Norway’s Telenor has stepped forward and expressed interest in teaming up with San Miguel Corp (SMC) to set up a wireless joint venture in the Philippines, after Telstra pulled out of talks in March.
SMC president Ramon Ang told the Inquirer that Telenor contacted him and he is now considering opening discussions, but noted that it could also create a third mobile operator without a foreign partner.
Telenor, with operations in six countries in Asia – Bangladesh, India, Malaysia, Myanmar, Pakistan and Thailand – is keen to expand in the region, which accounts for half of its global revenue.
Australia’s largest operator was unable to agree on an equity investment with SMC, and in March the two companies ended negotiations that started last summer. Telstra confirmed in August it was in talks for several months with SMC about investing up to $1 billion in a mobile venture.
Before Telstra emerged as a possible partner, Ang said Telenor had shown interest, as did a number of international telecoms players, the Inquirer reported.

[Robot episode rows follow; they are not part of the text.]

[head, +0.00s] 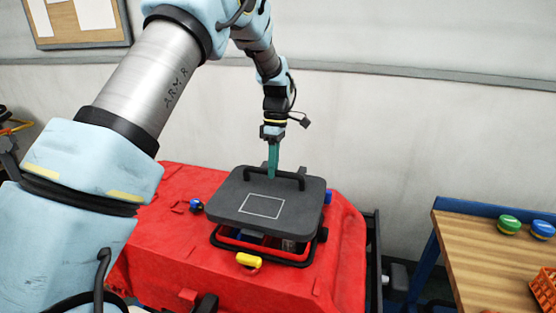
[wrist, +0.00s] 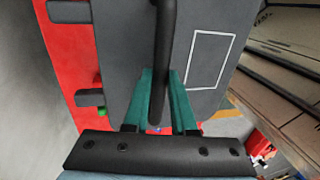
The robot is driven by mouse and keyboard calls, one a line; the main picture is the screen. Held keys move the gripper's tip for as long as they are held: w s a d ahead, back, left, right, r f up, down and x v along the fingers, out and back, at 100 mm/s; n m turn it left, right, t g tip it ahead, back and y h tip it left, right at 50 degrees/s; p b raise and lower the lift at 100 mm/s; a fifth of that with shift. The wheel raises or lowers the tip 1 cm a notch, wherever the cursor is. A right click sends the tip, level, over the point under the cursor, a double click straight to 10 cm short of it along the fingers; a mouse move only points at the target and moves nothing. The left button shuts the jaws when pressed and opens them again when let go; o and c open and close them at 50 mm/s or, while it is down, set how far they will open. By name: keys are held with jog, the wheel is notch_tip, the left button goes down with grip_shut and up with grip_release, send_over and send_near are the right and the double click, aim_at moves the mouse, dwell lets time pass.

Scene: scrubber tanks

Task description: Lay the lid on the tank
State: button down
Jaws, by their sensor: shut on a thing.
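The dark grey lid (head: 290,206), with a white rectangle outline and a black bar handle, is over the red tank (head: 180,240) in the head view. My gripper (head: 272,172) is shut on the lid's handle; its teal fingers straddle the bar in the wrist view (wrist: 158,100). The lid (wrist: 130,50) fills the middle of that view. The lid sits above the black-rimmed opening (head: 262,250), whose front part shows uncovered below the lid's near edge. The far side of the opening is hidden under the lid. Whether the lid touches the rim I cannot tell.
A yellow latch (head: 248,260) is at the opening's front, and a blue knob (head: 196,206) is at its left. A wooden-topped table (head: 480,262) with green and blue round items stands at the right. A wall is behind the tank.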

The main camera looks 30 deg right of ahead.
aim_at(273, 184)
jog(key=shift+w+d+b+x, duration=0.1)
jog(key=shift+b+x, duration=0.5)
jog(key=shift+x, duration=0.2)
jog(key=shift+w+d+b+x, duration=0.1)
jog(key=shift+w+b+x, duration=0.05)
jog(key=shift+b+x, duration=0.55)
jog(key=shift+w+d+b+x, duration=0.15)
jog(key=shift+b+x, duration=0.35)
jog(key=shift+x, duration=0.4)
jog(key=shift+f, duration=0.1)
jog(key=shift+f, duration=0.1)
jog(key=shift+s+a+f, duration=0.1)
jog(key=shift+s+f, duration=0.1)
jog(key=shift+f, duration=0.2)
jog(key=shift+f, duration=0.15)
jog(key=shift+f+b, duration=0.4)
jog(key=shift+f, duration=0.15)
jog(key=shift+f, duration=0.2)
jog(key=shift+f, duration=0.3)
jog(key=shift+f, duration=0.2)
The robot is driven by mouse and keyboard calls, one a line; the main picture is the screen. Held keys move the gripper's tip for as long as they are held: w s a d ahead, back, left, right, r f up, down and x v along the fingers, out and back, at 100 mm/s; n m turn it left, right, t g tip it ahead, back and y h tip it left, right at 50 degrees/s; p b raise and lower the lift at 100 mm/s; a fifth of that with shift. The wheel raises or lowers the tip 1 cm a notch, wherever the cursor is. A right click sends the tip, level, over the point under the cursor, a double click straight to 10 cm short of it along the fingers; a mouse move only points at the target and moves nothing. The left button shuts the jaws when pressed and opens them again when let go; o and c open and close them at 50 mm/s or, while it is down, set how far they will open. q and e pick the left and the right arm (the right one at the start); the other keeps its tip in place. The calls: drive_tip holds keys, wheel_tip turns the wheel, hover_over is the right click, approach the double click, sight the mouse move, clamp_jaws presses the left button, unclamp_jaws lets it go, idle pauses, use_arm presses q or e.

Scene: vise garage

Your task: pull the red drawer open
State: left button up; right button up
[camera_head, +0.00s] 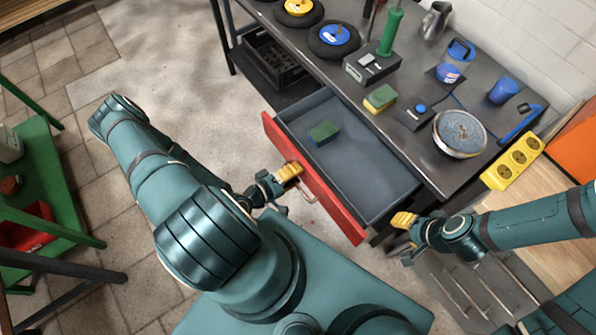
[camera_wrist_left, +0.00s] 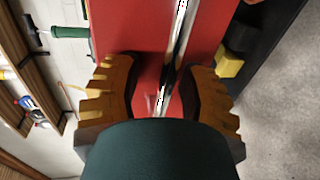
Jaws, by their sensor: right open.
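The red drawer (camera_head: 330,208) is open under the workbench, its grey inside showing. A green sponge (camera_head: 323,131) lies in it. My left gripper (camera_head: 289,172) is at the outer face of the drawer's red front. In the left wrist view, the red front (camera_wrist_left: 125,25) lies ahead and the silver handle (camera_wrist_left: 178,40) runs between the spread fingers of the left gripper (camera_wrist_left: 160,95). Red shows on both sides of the handle, so the fingers look apart from it. My right gripper (camera_head: 404,220) is open and empty, right of the drawer's near corner.
The workbench top (camera_head: 405,150) carries a green-handled tool (camera_head: 390,35), a sponge (camera_head: 380,98), a round metal dish (camera_head: 460,133) and a blue cup (camera_head: 503,91). A black crate (camera_head: 272,60) sits left of the drawer. A green table (camera_head: 45,185) stands far left. Floor between is clear.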

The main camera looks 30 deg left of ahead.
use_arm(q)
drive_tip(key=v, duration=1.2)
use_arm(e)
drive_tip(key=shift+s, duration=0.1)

SMC, the country’s largest corporation by revenue, has taken steps to consolidate its growing telecoms holdings in the Philippines. It owns 90MHz out of 100MHz in the highly efficient 700MHz band, with the company’s Wi-Tribe holding 80MHz and High Frequency Telecommunications allocated 10MHz.
The Philippines’ mobile market is controlled by two players – Smart (a PLDT subsidiary) and Globe Telecom – which together have a 99 per cent share. Smart is the market leader with a 53 per cent share, while Globe, 46 per cent owned by Singtel, has a 46 per cent share.
In early November PLDT and Globe called on the regulator to auction off part of the valuable 700MHz spectrum held by SMC’s units. Some analysts reckon that Telstra’s fear of prolonged litigation over the spectrum with the two powerful operators thwarted its interest in a venture.